Jakarta. The Ministry of Communication and Information Technology has set a target of having 8 million small and medium enterprises market their products and services online by 2019 to help them boost revenue and pave the way for their entry into the global market.
Around 7.2 million SMEs currently use online platforms to sell their products and services, close to the government's target of 7.3 million by the end of this year, Septriana Tangkary, director of economic and maritime information and communication at the ministry, said last week.
The country currently has more than 60 million SMEs, according to Bank Indonesia data.
"We urge small and medium business to go online," Septriana said, noting that 80 percent of SME that are online have experienced an increase in their daily revenues, while they also have opportunities to access international markets.
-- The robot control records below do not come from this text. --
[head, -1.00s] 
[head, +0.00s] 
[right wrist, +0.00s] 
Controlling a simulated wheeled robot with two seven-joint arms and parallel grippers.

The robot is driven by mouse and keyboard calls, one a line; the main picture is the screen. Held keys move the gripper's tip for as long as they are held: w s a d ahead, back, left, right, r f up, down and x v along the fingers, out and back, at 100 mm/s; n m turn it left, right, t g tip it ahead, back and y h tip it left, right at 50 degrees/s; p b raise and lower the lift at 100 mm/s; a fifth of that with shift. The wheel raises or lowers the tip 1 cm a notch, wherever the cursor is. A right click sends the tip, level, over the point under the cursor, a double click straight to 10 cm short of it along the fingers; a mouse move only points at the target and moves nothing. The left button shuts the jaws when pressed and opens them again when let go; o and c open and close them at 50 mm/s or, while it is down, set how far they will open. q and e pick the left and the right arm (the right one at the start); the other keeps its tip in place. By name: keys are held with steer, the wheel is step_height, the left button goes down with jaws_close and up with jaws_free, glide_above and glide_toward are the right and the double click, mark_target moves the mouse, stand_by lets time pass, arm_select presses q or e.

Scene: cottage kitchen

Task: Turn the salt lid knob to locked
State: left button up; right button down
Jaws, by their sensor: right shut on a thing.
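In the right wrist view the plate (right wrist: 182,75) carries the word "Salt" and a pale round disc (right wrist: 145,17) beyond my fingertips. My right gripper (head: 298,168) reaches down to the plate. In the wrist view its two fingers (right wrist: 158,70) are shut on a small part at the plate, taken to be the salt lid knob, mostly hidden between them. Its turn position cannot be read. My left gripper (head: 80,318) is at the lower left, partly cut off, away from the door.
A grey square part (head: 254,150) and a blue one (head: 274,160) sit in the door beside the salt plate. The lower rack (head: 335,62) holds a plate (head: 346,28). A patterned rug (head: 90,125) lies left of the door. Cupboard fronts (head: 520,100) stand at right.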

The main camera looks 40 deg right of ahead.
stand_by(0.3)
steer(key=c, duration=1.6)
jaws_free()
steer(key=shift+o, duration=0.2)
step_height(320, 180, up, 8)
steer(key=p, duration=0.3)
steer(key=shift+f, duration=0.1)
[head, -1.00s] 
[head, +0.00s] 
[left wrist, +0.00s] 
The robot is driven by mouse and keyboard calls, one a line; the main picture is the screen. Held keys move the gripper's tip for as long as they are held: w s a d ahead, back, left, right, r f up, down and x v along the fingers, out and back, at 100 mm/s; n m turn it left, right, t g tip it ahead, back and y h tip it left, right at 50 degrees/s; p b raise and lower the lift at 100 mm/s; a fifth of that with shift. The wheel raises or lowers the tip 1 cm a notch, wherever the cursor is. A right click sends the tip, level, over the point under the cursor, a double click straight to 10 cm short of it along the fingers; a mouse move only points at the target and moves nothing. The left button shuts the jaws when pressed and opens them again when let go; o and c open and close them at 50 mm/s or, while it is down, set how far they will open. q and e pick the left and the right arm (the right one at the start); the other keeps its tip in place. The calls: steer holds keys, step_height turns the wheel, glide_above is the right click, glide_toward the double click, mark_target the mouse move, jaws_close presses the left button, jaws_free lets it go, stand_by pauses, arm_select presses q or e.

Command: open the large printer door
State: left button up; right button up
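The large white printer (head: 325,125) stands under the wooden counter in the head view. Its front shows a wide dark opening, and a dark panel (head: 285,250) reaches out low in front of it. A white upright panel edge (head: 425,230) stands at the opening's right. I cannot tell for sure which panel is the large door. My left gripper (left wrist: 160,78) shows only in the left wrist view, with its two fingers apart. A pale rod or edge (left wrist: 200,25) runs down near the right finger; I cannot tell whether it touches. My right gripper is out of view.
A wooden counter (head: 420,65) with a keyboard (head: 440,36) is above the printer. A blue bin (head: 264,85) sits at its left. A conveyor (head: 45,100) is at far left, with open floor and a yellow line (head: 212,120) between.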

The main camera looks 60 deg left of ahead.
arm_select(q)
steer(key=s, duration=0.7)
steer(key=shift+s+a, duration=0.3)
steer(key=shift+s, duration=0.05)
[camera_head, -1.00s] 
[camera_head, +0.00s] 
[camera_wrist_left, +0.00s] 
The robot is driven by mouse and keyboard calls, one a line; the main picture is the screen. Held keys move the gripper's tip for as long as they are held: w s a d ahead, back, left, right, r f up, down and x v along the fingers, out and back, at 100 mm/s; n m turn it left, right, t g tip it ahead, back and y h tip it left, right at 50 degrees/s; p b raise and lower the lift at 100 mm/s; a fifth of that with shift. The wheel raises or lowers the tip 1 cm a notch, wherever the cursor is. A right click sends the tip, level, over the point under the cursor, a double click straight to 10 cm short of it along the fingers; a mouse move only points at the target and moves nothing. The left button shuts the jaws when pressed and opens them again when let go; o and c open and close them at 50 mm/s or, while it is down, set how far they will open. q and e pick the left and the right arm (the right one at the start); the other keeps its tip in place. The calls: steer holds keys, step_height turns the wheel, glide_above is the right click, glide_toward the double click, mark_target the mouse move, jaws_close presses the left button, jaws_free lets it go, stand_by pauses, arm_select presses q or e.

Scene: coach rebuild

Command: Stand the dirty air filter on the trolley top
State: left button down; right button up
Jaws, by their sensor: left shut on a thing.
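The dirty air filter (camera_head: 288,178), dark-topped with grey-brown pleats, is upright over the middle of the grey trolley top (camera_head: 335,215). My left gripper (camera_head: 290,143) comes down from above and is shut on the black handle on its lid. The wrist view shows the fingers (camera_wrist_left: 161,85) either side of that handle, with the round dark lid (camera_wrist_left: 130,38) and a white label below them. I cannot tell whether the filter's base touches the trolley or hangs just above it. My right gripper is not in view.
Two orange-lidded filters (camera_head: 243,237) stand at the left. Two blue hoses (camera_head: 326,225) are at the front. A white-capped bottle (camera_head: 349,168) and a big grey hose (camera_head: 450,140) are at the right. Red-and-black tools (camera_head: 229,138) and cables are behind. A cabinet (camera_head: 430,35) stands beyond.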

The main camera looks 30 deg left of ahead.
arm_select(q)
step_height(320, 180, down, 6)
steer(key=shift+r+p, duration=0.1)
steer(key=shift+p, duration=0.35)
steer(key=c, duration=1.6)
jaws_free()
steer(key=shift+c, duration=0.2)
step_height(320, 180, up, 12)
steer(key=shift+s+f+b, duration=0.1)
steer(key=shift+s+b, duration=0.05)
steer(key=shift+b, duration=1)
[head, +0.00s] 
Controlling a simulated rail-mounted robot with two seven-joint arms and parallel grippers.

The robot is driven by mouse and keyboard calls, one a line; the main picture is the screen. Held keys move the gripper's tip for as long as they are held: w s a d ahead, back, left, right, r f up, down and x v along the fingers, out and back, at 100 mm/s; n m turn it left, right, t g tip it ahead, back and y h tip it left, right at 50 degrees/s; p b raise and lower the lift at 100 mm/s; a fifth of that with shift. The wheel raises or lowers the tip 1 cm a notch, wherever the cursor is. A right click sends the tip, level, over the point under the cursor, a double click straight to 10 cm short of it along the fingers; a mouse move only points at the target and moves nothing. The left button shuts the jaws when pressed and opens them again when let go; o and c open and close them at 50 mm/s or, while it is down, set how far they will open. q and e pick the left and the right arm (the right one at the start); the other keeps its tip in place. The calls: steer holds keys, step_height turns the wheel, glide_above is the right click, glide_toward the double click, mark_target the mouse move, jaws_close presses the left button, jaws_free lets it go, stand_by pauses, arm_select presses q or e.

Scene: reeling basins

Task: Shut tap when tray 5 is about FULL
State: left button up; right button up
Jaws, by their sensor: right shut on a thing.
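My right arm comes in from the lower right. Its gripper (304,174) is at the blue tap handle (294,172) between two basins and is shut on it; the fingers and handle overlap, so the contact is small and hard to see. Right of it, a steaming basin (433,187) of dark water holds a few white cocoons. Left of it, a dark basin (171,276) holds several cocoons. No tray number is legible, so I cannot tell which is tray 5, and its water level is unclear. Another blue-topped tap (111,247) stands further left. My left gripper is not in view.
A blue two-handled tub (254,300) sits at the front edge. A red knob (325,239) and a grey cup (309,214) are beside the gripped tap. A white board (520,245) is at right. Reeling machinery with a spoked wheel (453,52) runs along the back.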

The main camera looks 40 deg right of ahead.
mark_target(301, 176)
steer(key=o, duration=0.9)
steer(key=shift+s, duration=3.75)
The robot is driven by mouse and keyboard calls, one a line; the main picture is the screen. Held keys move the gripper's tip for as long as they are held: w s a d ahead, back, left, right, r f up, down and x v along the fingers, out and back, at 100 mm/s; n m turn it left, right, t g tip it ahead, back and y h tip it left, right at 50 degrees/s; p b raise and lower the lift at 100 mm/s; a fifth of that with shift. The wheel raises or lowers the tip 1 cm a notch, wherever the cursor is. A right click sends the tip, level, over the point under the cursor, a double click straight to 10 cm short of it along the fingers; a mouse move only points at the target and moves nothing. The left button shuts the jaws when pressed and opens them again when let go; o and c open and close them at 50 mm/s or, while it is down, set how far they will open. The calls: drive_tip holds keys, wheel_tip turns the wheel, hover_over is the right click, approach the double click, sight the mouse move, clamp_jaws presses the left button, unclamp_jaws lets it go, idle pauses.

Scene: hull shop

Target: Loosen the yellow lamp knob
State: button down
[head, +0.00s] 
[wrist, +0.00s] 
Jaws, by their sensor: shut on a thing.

About 36 percent of them use social media platforms, such as Facebook and Instagram. Indonesia has the fourth-highest number of Facebook users in the world, after the United States, India and Brazil, with 115 million actively using the platform every month.
While it provides large market exposure, social media platforms are not best equipped for business in terms of payments and securing customers' data.
Therefore, Septriana said the ministry is urging SMEs to join e-commerce platforms such as Blibli.com, Tokopedia, Bukalapak and Mataharimall.com.
"A lack of understanding of technology is one of the main challenges for SMEs to go online, which involves the use of email and the internet. There are also several SMEs that do not have online accounts," said Agus Mulyo Pribadi, SME sales channel supervisor at Blibli.com.
The ministry created "Gerakan Ayo UMKM," in partnership with the online marketplace in 15 cities across the archipelago to help SMEs tap opportunities through online platforms. "We are here to help them," Agus said.
Agus added that there are currently 2 million online sellers on Blibli.com, with 100,000 of them SMEs. He said 70 percent of SMEs produce their own products, while the rest are resellers.
Florian Hoppe, co-leader of digital practice in Asia Pacific at global management consultancy Bain & Co., said Indonesia needs to unleash its e-commerce potential by tackling the hurdles and challenges posed by logistics and payment systems.
"Payment is one of the last roadblocks where [the business] is still very cash-based, and now it is shifting to a heavy push on e-payment, which is really helping to get the unbanked into the economy and remove the hurdles," Hoppe said.
"The great news is that in the past few years, there has been greater connectivity, smart devices and network expansion by telecommunication operators. They [the unbanked] now have access to the world around them," he added.